Replacing The Python Parsing With C++ SIMD Parser

As I mentioned above, I was able to get a 500 MB chunk of decompressed data (.par format) and parse it with the existing parsing mechanism. Even though in the “Optimizing the existing parsers” part I replaced the pandas regex operation with index-based slicing (improving performance by ~38 percent), this could be improved further. So I constructed a C++ SIMD parser which is a lot faster.

The Pull Request for it is not merged yet because integrating C++ code with Python is a little complicated in Radis: there exists a separate repository pyvkfft_bin which will compile this code in the workflow and the executable file will be used in Radis. I’m working on other reviews on the maintainer side, but hopefully this will be merged soon as well.

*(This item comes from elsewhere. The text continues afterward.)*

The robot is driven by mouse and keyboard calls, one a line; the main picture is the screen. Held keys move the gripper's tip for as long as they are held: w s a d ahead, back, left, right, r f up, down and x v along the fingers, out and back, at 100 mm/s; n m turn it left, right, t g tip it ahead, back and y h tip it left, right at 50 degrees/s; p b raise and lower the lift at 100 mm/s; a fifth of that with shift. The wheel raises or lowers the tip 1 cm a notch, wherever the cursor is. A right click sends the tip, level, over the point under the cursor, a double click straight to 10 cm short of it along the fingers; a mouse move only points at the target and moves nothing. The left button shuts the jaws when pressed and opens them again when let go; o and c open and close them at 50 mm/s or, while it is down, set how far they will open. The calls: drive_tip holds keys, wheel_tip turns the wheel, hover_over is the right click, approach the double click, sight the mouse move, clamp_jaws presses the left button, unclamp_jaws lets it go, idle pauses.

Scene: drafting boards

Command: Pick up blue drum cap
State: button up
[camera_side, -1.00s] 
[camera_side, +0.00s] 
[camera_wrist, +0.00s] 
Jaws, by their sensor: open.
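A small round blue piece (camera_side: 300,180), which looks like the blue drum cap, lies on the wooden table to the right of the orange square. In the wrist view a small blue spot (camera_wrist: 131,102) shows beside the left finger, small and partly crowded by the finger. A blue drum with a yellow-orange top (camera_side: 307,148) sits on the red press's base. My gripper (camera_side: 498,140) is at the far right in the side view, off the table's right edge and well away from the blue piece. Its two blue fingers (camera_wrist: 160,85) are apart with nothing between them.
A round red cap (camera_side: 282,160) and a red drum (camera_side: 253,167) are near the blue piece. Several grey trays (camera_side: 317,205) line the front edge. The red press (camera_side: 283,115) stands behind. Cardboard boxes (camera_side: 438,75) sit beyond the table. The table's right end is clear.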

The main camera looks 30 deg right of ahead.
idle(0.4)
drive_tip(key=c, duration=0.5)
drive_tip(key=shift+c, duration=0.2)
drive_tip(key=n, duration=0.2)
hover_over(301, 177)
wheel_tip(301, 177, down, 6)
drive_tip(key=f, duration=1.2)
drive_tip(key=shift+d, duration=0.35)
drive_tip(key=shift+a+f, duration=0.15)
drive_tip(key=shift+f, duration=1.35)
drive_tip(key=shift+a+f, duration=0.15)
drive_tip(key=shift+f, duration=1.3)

I described how I built the parser in detail here in this blog: building-a-super-fast-simd-parser.

The End

This is the end of a wonderful journey, and there are a lot of things we can do to make Radis and the work I did even better, such as handling other build systems for fast parsing or replacing it with a system-independent parser, since the current one does not support ARM. As a result, users have to fall back to the Python-optimized parser, which is fast but could be faster. That’s something for next year. I would love to mentor someone to make this happen. Yes, this summer was interesting. I hope I get to work on cool stuff like this again!